From our inception in 2015, Deans for Impact has faced a self-imposed problem. We have deliberately chosen to limit our core membership to no more than 30 leaders of educator-preparation programs at any one time. We adopted this limit to ensure we could make decisions and take actions in (relatively) nimble fashion.

And yet Deans for Impact also believes in being diverse by design. By this we mean that our members should reflect the varied programs that prepare teachers throughout this country and the diverse communities that they serve. This is not easy to do, given our limited size, and we know we have room for improvement. But we are committed to this diversity and we will continue to take deliberate steps to build an inclusive community within our membership.

It’s with that goal in mind that we are thrilled to announce today our six newest members:

  • Anthony Graham, Dean of the College of Education at North Carolina A&T State University
  • Michael Hillis, Dean of the Graduate School of Education at California Lutheran University
  • Andrea Kent, Dean of the College of Education and Professional Studies at University of South Alabama
  • Tom Philion, Dean of the College of Education at Roosevelt University
  • Ray Reutzel, Dean of the College of Education at University of Wyoming
  • Don Schillinger, Dean of College of Education at Louisiana Tech University

The programs our newest members lead are diverse across multiple dimensions. Consider that Dean Graham leads the teacher-education program at North Carolina A&T, the largest Historically Black College and University (HBCU) in the nation, while Dean Reutzel leads the only college of education in the entire state of Wyoming. Dean Schillinger leads a program that primarily serves rural Louisiana, while Dean Philion leads a program located in the heart of urban Chicago. And we haven’t forgotten about the coasts: Dean Kent leads a program serving the Gulf Coast region while Dean Hillis leads a religious-affiliated college of education in California.

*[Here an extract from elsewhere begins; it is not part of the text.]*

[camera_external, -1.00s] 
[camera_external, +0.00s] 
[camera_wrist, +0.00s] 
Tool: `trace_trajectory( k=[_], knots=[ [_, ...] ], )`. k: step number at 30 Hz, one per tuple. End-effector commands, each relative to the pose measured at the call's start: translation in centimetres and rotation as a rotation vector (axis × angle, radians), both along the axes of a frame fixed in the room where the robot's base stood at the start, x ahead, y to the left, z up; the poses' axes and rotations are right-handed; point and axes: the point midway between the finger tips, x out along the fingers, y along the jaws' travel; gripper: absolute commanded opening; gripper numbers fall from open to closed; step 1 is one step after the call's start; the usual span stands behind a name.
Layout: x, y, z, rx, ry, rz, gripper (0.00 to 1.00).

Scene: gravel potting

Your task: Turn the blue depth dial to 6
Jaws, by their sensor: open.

Our newest members bring an additional form of diversity to Deans for Impact as well. Last year, we started a fellowship program for new deans designed to build leadership capacity. All six of our new members are graduates of this program. We’ve thus had the opportunity to work with these leaders over the past year, and see firsthand their commitment to transforming educator preparation. We know they will bring fresh perspective into the Deans for Impact membership on what it takes to drive change.

Just as importantly, we hope other leaders of educator-preparation program will see this fellowship program as an opportunity to connect with Deans for Impact. To put it plainly, we are not interested in elitism – in fact, we think this is one of the major reasons that previous efforts to transform educator preparation have stumbled. Our fellowship program is a direct way for new leaders to engage in the collective work we are undertaking.

Over the coming weeks, we’ll share more about our new members and why they’re excited to transform educator preparation as part of Deans for Impact. For now, please join us in welcoming them!